§ Stored data entries
====
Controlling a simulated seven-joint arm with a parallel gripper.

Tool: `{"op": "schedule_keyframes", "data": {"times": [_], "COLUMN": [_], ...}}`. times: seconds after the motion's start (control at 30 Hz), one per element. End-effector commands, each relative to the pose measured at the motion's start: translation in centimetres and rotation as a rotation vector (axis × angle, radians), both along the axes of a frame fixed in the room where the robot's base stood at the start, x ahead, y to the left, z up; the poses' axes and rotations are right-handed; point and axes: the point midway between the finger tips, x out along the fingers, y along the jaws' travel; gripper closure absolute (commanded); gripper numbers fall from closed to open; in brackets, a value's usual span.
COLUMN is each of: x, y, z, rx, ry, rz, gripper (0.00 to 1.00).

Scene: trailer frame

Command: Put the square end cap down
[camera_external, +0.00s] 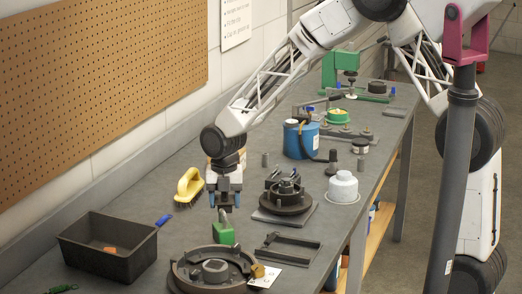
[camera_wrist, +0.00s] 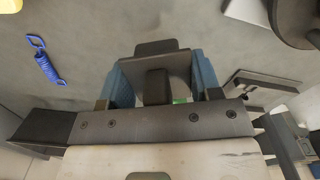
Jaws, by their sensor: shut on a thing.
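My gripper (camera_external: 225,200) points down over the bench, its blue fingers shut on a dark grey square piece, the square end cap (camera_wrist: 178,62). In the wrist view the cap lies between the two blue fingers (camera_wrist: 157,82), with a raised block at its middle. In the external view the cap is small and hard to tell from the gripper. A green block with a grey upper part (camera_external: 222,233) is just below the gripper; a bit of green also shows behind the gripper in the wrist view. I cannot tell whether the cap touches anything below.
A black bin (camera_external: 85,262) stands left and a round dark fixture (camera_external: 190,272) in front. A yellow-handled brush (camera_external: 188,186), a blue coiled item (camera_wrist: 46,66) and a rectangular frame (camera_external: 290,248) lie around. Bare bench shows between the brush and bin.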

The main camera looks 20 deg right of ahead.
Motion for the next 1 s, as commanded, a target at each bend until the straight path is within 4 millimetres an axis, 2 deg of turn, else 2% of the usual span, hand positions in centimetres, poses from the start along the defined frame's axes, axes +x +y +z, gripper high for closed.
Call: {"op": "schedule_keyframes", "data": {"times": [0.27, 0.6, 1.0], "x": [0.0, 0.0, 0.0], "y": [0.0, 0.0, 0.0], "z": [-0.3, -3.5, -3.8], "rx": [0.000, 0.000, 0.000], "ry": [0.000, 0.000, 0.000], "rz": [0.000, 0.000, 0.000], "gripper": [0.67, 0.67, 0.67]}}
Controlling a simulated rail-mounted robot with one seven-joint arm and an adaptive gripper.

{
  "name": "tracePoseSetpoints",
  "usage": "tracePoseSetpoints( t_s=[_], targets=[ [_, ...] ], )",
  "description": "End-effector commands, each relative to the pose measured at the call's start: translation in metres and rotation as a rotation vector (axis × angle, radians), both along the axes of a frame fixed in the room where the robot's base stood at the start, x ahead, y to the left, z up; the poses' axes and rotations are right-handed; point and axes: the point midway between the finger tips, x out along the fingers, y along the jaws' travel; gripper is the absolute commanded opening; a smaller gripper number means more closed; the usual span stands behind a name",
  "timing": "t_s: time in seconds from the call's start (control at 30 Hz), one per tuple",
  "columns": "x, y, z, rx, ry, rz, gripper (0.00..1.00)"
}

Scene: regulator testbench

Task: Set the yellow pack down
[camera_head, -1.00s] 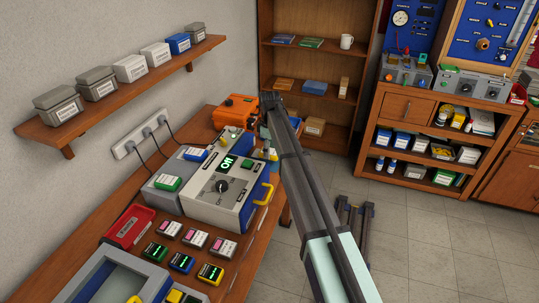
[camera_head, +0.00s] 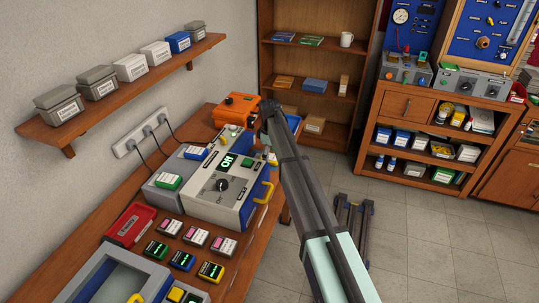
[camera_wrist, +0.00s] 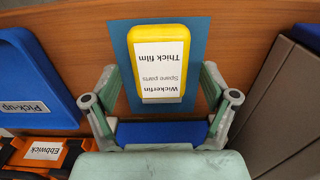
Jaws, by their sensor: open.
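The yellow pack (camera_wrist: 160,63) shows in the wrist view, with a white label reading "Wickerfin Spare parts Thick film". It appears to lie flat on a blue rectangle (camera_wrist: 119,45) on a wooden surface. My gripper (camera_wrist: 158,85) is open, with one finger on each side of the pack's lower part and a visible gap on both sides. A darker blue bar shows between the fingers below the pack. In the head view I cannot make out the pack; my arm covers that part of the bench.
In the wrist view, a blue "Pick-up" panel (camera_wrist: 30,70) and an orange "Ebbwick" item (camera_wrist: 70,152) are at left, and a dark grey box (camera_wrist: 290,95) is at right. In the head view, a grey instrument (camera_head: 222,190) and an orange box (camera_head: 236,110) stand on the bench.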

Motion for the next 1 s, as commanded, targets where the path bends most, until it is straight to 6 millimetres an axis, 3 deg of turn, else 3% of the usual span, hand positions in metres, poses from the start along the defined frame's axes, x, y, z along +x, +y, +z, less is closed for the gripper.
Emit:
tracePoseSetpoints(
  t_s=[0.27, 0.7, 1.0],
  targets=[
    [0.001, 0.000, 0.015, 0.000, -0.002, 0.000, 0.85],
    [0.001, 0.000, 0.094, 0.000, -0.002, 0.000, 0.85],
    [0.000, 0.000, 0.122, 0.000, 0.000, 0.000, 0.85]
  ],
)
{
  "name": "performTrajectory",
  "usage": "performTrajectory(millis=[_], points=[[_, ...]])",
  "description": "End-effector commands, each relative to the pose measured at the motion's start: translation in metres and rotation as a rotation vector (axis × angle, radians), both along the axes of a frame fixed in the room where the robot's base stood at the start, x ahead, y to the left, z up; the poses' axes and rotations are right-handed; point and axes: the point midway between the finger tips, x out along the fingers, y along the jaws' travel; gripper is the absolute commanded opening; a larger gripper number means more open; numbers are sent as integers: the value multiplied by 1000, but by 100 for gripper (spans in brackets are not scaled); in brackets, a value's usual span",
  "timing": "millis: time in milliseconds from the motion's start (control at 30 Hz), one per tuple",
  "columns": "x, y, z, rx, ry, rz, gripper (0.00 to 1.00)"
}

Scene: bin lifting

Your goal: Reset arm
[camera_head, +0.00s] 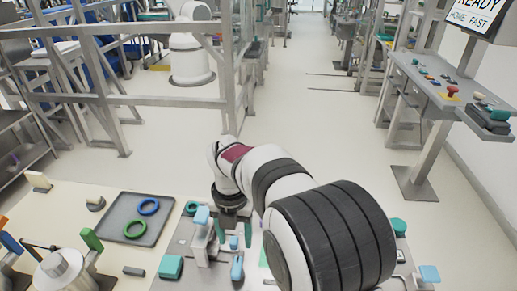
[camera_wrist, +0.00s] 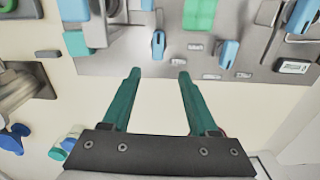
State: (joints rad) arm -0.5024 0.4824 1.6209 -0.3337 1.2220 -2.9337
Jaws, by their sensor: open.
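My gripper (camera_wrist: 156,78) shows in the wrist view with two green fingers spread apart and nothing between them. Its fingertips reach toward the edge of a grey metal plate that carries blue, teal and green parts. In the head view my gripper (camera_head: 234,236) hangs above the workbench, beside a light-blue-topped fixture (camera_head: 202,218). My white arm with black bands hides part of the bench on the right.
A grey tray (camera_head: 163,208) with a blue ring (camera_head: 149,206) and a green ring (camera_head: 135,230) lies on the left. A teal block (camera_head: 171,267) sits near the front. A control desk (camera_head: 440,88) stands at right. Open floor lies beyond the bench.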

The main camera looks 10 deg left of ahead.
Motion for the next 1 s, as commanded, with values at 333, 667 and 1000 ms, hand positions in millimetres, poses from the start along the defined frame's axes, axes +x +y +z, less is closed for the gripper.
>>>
====
§ WHAT YOU NEED TO DO
Go to the line containing "Scene: bin lifting" and set it down, along with every later line through the last one, exactly as written and without the pictures.

§ WRITTEN ANSWER
Scene: bin lifting

Your goal: Reset arm
[camera_head, +0.00s] 
[camera_wrist, +0.00s] 
State: (joints rad) arm -0.5024 0.4824 1.6209 -0.3337 1.2220 -2.9337
Jaws, by their sensor: open.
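My gripper (camera_wrist: 156,78) shows in the wrist view with two green fingers spread apart and nothing between them. Its fingertips reach toward the edge of a grey metal plate that carries blue, teal and green parts. In the head view my gripper (camera_head: 234,236) hangs above the workbench, beside a light-blue-topped fixture (camera_head: 202,218). My white arm with black bands hides part of the bench on the right.
A grey tray (camera_head: 163,208) with a blue ring (camera_head: 149,206) and a green ring (camera_head: 135,230) lies on the left. A teal block (camera_head: 171,267) sits near the front. A control desk (camera_head: 440,88) stands at right. Open floor lies beyond the bench.

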The main camera looks 10 deg left of ahead.
Motion for the next 1 s, as commanded, with values at 333, 667 and 1000 ms, hand positions in millimetres, poses from the start along the defined frame's axes, axes +x +y +z, less is closed for the gripper.
>>>

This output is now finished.